Dalam penilaian Zainal, MKD ketika menangani pengaduan tentang ketua DPR itu memang terkesan akal-akalan. “Kita sudah tahu kualitas MKD, majelis kehormatan agak dagelan," ujarnya usai menjadi pembicara dalam sebuah diskusi di Cikini, Jakarta Pusat, Minggu (19/3).

BACA JUGA: Sikap ARB Dinilai Bentuk Kedewasaan Politik Golkar

Kendati demikian Zainal masih menaruh harapan kepada MKD untuk memproses sejumlah laporan masyarakat terkait Setnov. Salah satunya pengaduan dari Masyarakat Anti-Korupsi Indonesia (MAKI) yang menyebut Setnov melakukan pembohongan publik karena mengaku tidak mengenal mantan Sekretaris Jenderal Kemendagri Diah Anggraeni dan pengusaha Andi Narogong dalam kasus kartu tanda penduduk elektronik (e-KTP).

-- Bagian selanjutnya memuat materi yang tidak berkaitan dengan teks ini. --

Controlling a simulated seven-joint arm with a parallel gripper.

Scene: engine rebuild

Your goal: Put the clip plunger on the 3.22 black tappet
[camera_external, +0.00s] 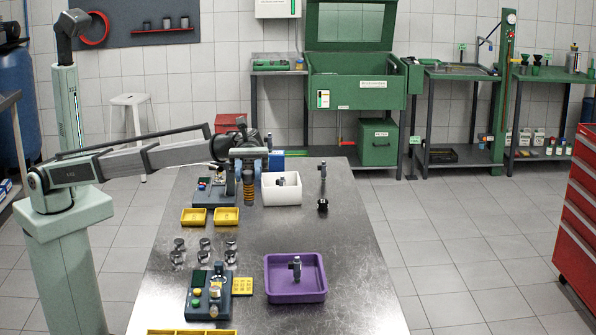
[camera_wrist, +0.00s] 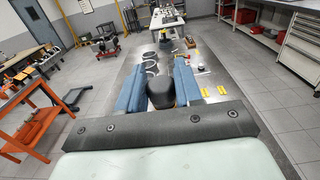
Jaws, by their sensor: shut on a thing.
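My gripper (camera_external: 240,172) is over the far left part of the steel table. In the wrist view its blue fingers (camera_wrist: 160,78) stand on both sides of a dark grey rounded thing (camera_wrist: 160,94); I cannot tell for certain what it is. A small dark upright part (camera_external: 295,268) stands in the purple tray (camera_external: 272,292), and a similar one (camera_external: 281,181) is in the white bin (camera_external: 270,196). Another dark upright part (camera_external: 323,170) and a short black part (camera_external: 322,205) stand right of the bin. I cannot tell which is the clip plunger or the 3.22 tappet.
Several silver cups (camera_external: 179,244) stand left of the middle. A device with a green button (camera_external: 196,303) is near the front, with a yellow tray (camera_external: 243,286) beside it. Two yellow trays (camera_external: 193,217) lie near my gripper. The table's right side is mostly clear.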

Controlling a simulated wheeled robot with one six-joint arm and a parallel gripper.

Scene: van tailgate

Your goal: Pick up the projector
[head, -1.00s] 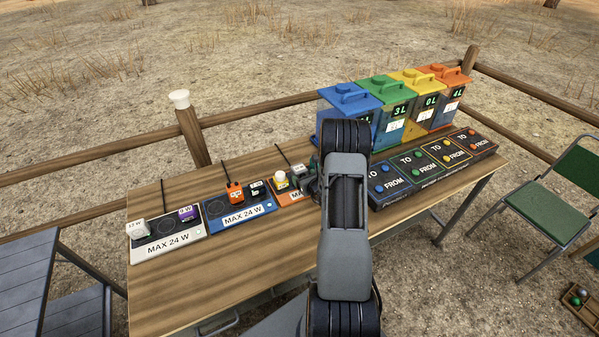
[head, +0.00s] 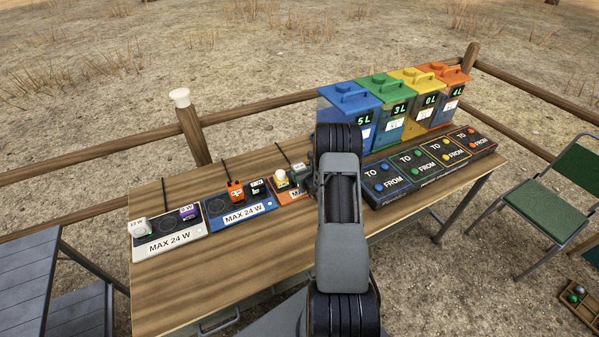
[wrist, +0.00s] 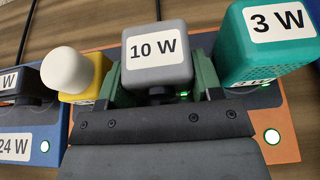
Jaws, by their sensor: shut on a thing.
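A grey block labelled 10 W (wrist: 157,52), with a dark round part low on its front, is the likely projector. In the wrist view it sits between the two green fingers of my gripper (wrist: 158,85), which is shut on it. It is over the orange charging pad (wrist: 287,118); I cannot tell whether it is clear of the pad. In the head view my gripper (head: 306,184) is mostly hidden by my arm, over the same pad.
A yellow device with a white dome (wrist: 72,72) stands close on the left, and a teal block labelled 3 W (wrist: 265,40) close on the right. A blue pad (head: 240,213) and a white pad (head: 170,240) lie further left. Coloured bins (head: 347,97) stand behind the control panel (head: 425,168).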

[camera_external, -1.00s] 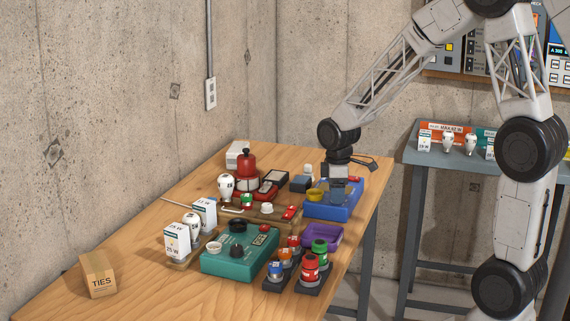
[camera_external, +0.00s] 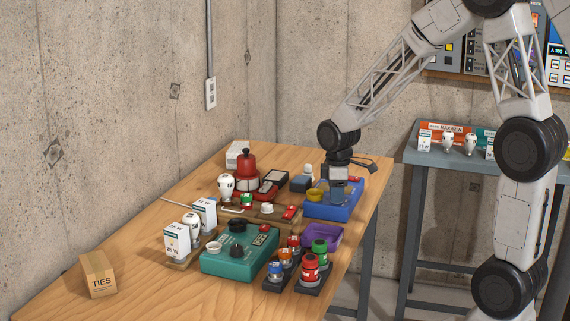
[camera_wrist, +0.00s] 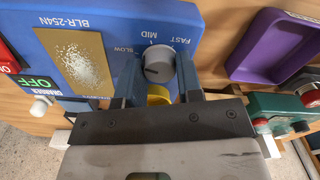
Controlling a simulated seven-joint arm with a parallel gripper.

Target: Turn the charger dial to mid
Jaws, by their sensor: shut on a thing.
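A blue box (camera_external: 325,212) stands at the right side of the wooden table. In the wrist view the blue box (camera_wrist: 85,25) carries the print BLR-254N and a round grey dial (camera_wrist: 158,64) with SLOW, MID and FAST around it. A pale line crosses the dial's face; exactly which word it points at I cannot tell. My gripper (camera_wrist: 160,78) is over the box, its two fingers on either side of the dial and shut on it. In the external view my gripper (camera_external: 338,190) hides the dial. A yellow round part (camera_wrist: 158,95) shows between the fingers.
A purple tray (camera_wrist: 275,48) lies beside the blue box. A teal box (camera_external: 240,255), red and green knobbed parts (camera_external: 310,268) and bulb cartons (camera_external: 178,243) crowd the table. The table's front left is clear except for a TIES carton (camera_external: 98,275).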

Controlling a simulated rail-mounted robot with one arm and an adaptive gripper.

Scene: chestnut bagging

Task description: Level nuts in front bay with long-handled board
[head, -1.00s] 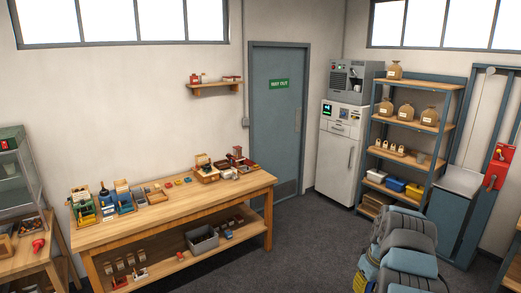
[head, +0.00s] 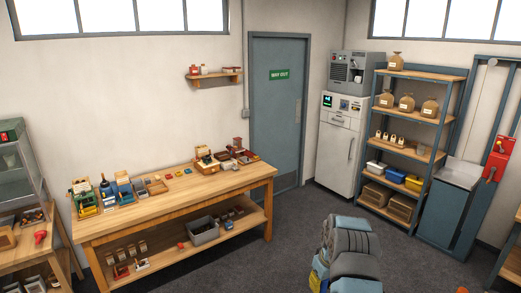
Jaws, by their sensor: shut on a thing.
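My gripper is outside the head view; only part of my arm shows at the bottom, right of centre. I cannot make out the long-handled board. The wooden workbench (head: 175,203) carries several small trays and boxes, among them a compartmented wooden tray (head: 156,187) at its left half. Their contents are too small to tell, so I cannot pick out the nuts or the front bay.
A grey bin (head: 203,231) sits on the bench's lower shelf. A glass case (head: 20,165) stands at the left. A white cabinet (head: 339,150) and a rack (head: 424,118) with sacks (head: 406,103) stand behind. Grey floor (head: 292,225) is clear right of the bench.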

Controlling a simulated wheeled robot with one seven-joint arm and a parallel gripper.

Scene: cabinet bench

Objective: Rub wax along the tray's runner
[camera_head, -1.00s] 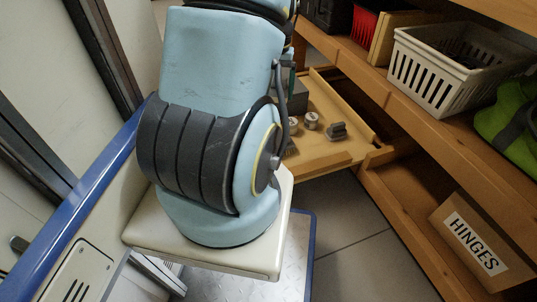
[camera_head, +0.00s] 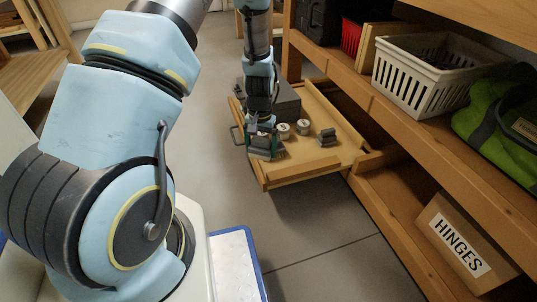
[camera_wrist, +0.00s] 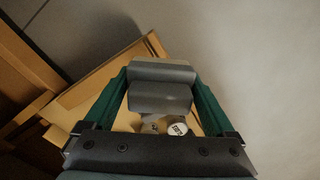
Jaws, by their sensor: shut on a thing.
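The wooden tray (camera_head: 305,158) sticks out of the cabinet. I cannot pick out its runner for certain. My gripper (camera_head: 264,146) is low at the tray's near left part. Whether this is the wax I cannot tell. The block's underside and any contact with the tray are hidden. Two white-topped tins (camera_head: 302,127) stand in the tray; their labels are too small to read.
A second grey block (camera_head: 327,137) lies right of the tins. A dark grey box (camera_head: 284,100) stands behind them. The cabinet holds a white basket (camera_head: 420,75), a green bag (camera_head: 500,115) and a HINGES box (camera_head: 462,240). Grey floor (camera_head: 330,225) is clear before the tray.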

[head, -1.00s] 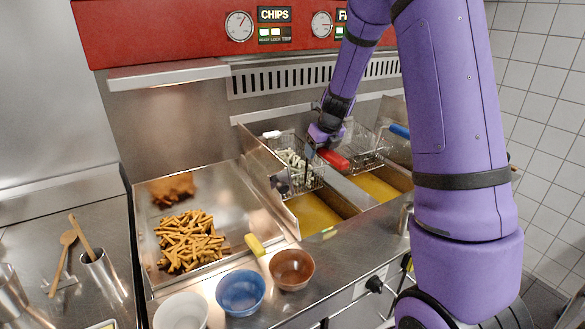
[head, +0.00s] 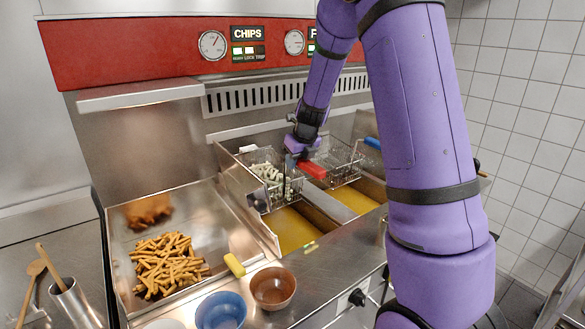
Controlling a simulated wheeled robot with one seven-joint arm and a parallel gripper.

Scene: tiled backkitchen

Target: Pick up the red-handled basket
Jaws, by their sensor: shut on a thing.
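The red-handled basket (head: 263,196) is a wire basket holding pale, uncooked-looking chips (head: 270,178). It is at the left oil vat (head: 291,232) of the fryer, towards the back. Its red handle (head: 312,169) points right and towards the front. My gripper (head: 297,156) comes down from above and is shut on the handle near its basket end. The fingertips are small and partly hidden behind my wrist and the handle. I cannot tell whether the basket is clear of its support.
A second wire basket (head: 340,160) with a blue handle (head: 373,143) is close on the right. On the left is a steel tray (head: 215,225) with cooked chips (head: 168,265). A yellow handle (head: 235,265), brown bowl (head: 273,288) and blue bowl (head: 221,311) are near the front edge.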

"Kita ingatkan harus ada yang ditegakkan. Publik melihat akan jadi mahkamah kehormatan atau dagelan," tegasya.

BACA JUGA: DPR Sebaiknya Dipimpin Figur Bersih

Sebelumnya MKD pernah memproses pengaduan tentang Novanto dalam kasus Papa Minta Saham pada pengujung 2015. Namun, Novanto memilih mengundurkan dari posisi ketua DPR.

MKD yang sudah menyidangkan perkara Papa Minta Saham pun batal mengeluarkan putusan. Alasan MKD karena politikus Golkar itu mengundurkan diri dari posisi ketua DPR.

BACA JUGA: KPK Berani Sebut Nama, Harus Bisa Membuktikan

Namun tak butuh waktu lama bagi Novanto untuk kembali ke kursi ketua DPR. Berbekal putusan Mahkamah Konstitusi (MK) yang mengabulkan permohonan uji materi atas Undang-Undang Pemberantasan Tindak Pidana Korupsi dan UU Informasi dan Transaksi Elektronik (ITE), Novanto minta MKD merehabilitasi namanya.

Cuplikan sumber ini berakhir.